The court is cognizant that an injunction will have a substantial impact on the pueblo community. Accordingly, the court joins the refrain of judges who have urged the tribes bound by the Restoration Act to petition Congress to modify or replace the Restoration Act if they would like to conduct gaming on the reservation," Judge Martinez wrote.
March 30, 2009
EL PASO - The Tiqua tribe want Austin lawmakers to reopen their Speaking Rock Casino. The Speaking Rock Casino employed 800 people while it was open from 1993-2002. The state shut down the casinos in 2002.
Democratic Rep. Norma Chavez is sponsoring a bill in this Legislative session that would provide a defense to prosecution for Texas Indian casinos run by the Tiguas and the Alabama-Coushatta tribe of Livingston.
The bill HB 1308 is currently moving through the Texas House.
"The defense to prosecution bill is moving forward with the complete recognition from me and the tribe that Gov. Perry will most likely veto it. We believe that the only option we're going to have this session is to take a bill directly to the voters," said Chavez.
Therefore a new, more focused strategy is centered on language to amend the state constitution and authorize gambling in Texas. The language would clarify that Texas law "does not prohibit [federally recognized tribes] from conducting gaming on land in this state that is held in trust or recognized as tribal land by the United States… Such tribes or tribal organizations are authorized to conduct gaming on such lands."
If successful, a constitutional amendment could be put to voters this November.
"We had a very productive meeting regarding gaming language for any constitutional amendment or enabling legislation that will include the Ysleta del sur Pueblo, Alabama Coushatta and the already gaming Kickapoo.
The three tribes met in (Licensing Committee) Chairman (Ed) Kuempel's office and the Chairman directed us to come up with agreed upon language.
After having two meetings on Tuesday, we were able to come to a consensus," said Chavez.
The new language agreed upon at a meeting is designed as an article that could be slid into any omnibus bill.
December 13, 2008
LIVINGSTON, TX - The Alabama-Coushatta and Tigua tribes hope to reopen their casinos, which were closed in 2002 by court orders sought by then-Attorney General John Cornyn. The Tiguas had been operating their Speaking Rock casino for nine years, producing $60 million annually for housing, health care and education for their 1,600 tribal members. The Alabama-Coushatta had been operating its casino for only nine months, generating $1 million per month for their 1,100 tribal members.
The only tribe in Texas that is currently operating a casino is the Kickapoo in Eagle Pass. They own and operate the Lucky Eagle Casino under authorization by the federal government and the Indian Gaming Regulatory Act.

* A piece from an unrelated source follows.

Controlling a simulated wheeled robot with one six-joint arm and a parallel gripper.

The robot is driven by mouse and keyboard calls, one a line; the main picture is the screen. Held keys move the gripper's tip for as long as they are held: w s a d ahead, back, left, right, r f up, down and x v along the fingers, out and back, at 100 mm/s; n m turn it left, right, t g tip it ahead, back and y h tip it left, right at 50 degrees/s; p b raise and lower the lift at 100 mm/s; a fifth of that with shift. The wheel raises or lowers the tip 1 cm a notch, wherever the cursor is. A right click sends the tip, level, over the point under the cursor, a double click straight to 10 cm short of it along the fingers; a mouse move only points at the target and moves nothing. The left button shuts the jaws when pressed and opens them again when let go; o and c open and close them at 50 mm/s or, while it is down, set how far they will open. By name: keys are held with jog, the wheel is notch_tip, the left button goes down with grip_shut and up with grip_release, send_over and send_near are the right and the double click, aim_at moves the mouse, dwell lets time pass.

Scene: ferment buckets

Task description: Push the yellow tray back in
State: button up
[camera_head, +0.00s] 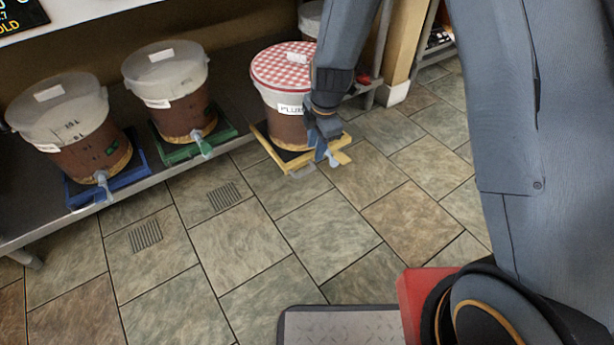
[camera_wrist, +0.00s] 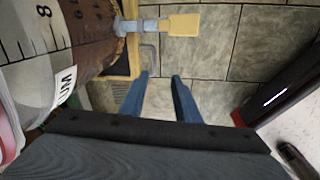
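The yellow tray (camera_head: 303,163) sticks out from the low shelf over the floor in the head view. It carries a brown-filled bucket (camera_head: 284,128) with a red checked lid and a "PLUM" label. My gripper (camera_head: 322,150) is low beside the bucket's right side, over the tray's front right part, and hides some of it. In the wrist view my gripper (camera_wrist: 160,80) has its two blue fingers apart with only floor between them. The tray's yellow edge (camera_wrist: 133,62) shows left of the fingers, and the bucket's tap (camera_wrist: 140,25) with a yellow end lies above them. I see no contact.
Two buckets stand left on the shelf (camera_head: 165,172), on a blue tray (camera_head: 120,180) and a green tray (camera_head: 218,133). A post (camera_head: 405,45) stands right of the plum bucket.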

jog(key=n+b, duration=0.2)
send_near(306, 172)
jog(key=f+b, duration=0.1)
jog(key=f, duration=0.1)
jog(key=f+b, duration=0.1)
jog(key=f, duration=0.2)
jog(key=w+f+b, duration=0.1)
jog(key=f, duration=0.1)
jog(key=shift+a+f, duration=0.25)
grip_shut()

The Alabama-Coushatta and Tigua tribes will be seeking Texas legislation in 2009 to reopen their casinos.
"In the end we'll be successful. It's just not easy," said tribal council chairman Carlos Bullock. He is working with the Tigua tribe of El Paso to get an Indian casino bill introduced and passed when lawmakers convene in January.
"We are lining up our ducks," said Carlos Hisa, lieutenant governor for the Tigua tribe. "We are considering everything."
Both tribes have hired prominent consultants and lobbyists in Austin, and they know there will be strong opposition from Baptist and social conservative activists
August 10, 2008
EL PASO - Tigua governor Frank Paiz said the Speaking Rock center is not breaking Texas gambling laws despite a state district judge's ruling last week.
State District Judge Harry Hudspeth ruled that the tribe is violating a 2001 order to cease gambling operations by offering gift cards as prizes and ordered a fine of $500 per day until it stopped.
However, Paiz said Friday they stopped using the gift cards last year. "As of July 2008, the tribe has not operated these types of machines nor issued credit cards as prizes."
Paiz read from a statement in response to the ruling. "The counsel, through our legal team, has submitted a report to Judge Hudspeth and the attorney general on the steps we have taken to demonstrate to the court the operation of Speaking Rock center is in full compliance with us, with this order. The tribal council believes the sweepstakes operation taking place on tribal land is legal under state laws and previous court rulings."
Paiz said documentation of proof is being drafted and will be submitted to Judge Hudspeth.